The image above is made from two maps. The left hand map shows the repaired "new" route as it was following the end of the war.
The route of the "original" canal can be determined by the short spur just inside the lilac circle.
Between 1966 and 1983 a major widening project along the southern section of the Dortmund-Ems Canal was undertaken to allow larger "Euro-barges" to use the waterway.
The right hand map shows the present day and, by looking at the coloured circles on each map, you can see how the present day canal now runs along the course of the "original" canal. The "new" route has now disappeared. In the final development of the canal, the bridge within the blue circle has now been removed.



A wartime photograph of the two lanes of the DEK at Ladbergen. The Germans immediately realised the vulnerability of the canal at this point where an "aqueduct" carries the canal over the stream. The Ladbergener Mühlenbach (Mill Stream) was camouflaged but shows in the photograph as a series of small rectangles left to right across the photograph (inside the red area). 


The photograph shows the aqueduct over the Mühlenbach. A more accurate description of this structure would be a "culvert".
The Germans realised that they would have to attempt to camouflage the stream in order to avoid the RAF being able to pinpoint the target.



Camouflage netting was spread over the stream on both sides of the canal. This picture above shows the netting viewed from a similar location to the first image.

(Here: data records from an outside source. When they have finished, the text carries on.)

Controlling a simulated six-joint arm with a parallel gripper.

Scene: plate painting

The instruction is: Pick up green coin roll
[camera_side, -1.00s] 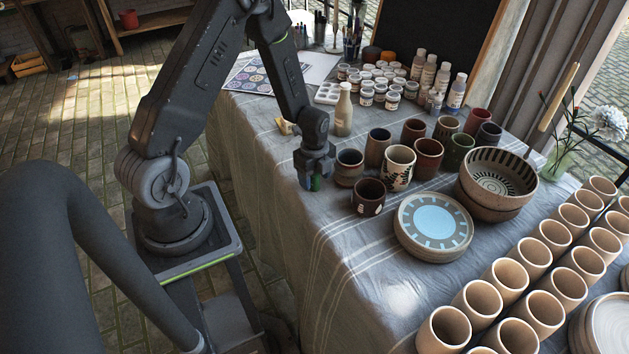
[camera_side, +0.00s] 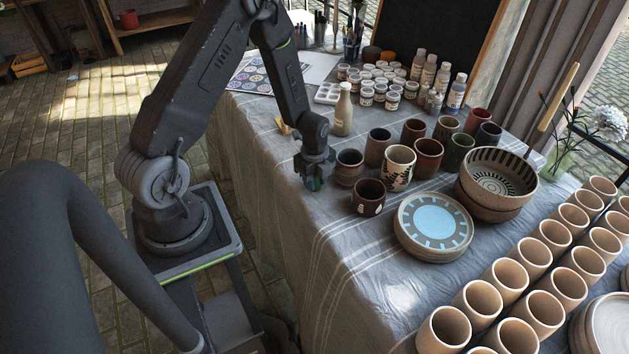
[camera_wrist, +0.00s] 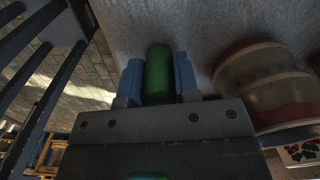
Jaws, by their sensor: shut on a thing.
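The green coin roll (camera_wrist: 159,72) shows in the wrist view between the two blue fingers of my gripper (camera_wrist: 158,80). The fingers are shut on it, one on each side. In the side view my gripper (camera_side: 313,183) points down over the near left part of the cloth-covered table, beside a small brown cup. There only a little green shows between the fingertips. I cannot tell how far the roll is above the cloth.
A brown cup (camera_side: 349,167) stands close to the right of my gripper, with a dark cup (camera_side: 368,197) in front of it. The tablecloth's left edge is close to my gripper.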

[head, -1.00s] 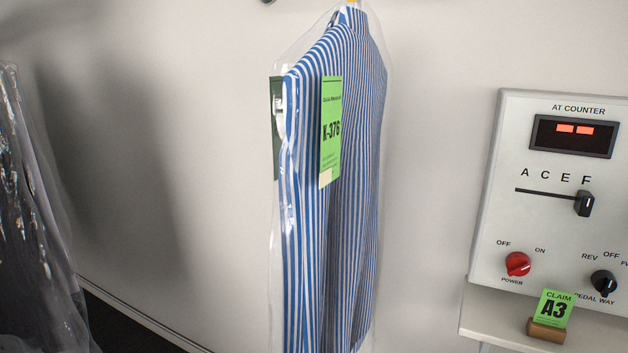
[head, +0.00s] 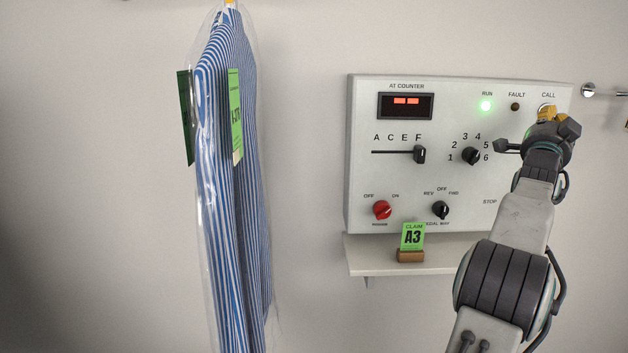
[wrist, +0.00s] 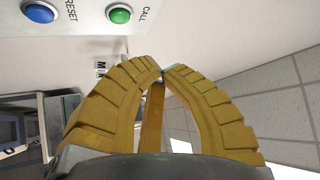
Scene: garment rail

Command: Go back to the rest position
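My gripper (head: 550,114) is in front of the upper right of the control panel (head: 362,190), by the CALL label in the head view. In the wrist view its yellow fingers (wrist: 161,72) meet at the tips with nothing between them. A green CALL button (wrist: 119,14) and a blue RESET button (wrist: 40,12) show in the wrist view, apart from the fingers. In the head view my gripper and arm hide part of the panel's right side.
A bagged blue-striped garment (head: 232,170) with a green tag (head: 236,125) hangs at left. A small shelf (head: 370,266) below the panel holds a green A3 claim card (head: 412,236). A rail end (head: 589,90) juts out at right. The wall between garment and panel is bare.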

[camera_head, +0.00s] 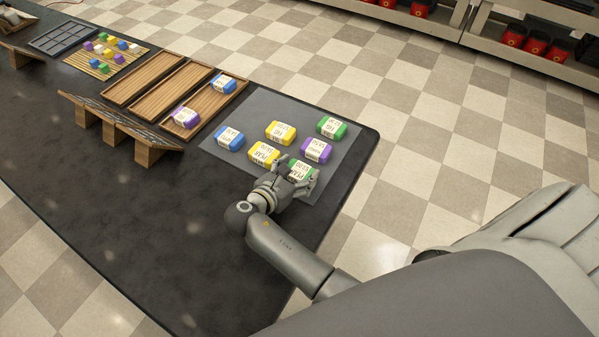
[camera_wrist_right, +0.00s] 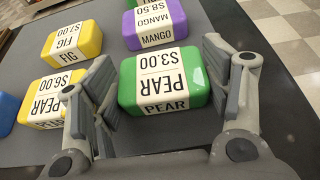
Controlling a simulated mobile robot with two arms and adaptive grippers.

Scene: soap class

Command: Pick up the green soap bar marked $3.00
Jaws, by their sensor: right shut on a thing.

The same location seen today (2003) with a completely new structure.
The Mühlenbach continues to trickle peacefully by.....who would believe that this area had the greatest concentration of bombs dropped on it of any targets in WW2.

 

When surveying the area for the latest widening projects it was realised that they would need to follow the course of the original canal....which was now filled in!
This photograph was taken looking North (below point F on the "double" map above) with the village of Ladbergen on the right and the Münster-Osnabrück Airport on the left. The barges on the left are using the repaired 1930s route and, on the right, the latest construction follows the track of the original 19th Century canal.



The finishing touches were being put to the new canal when this photograph was taken in 2002. 
It is now impossible to see how the track of the canal has been altered over the years.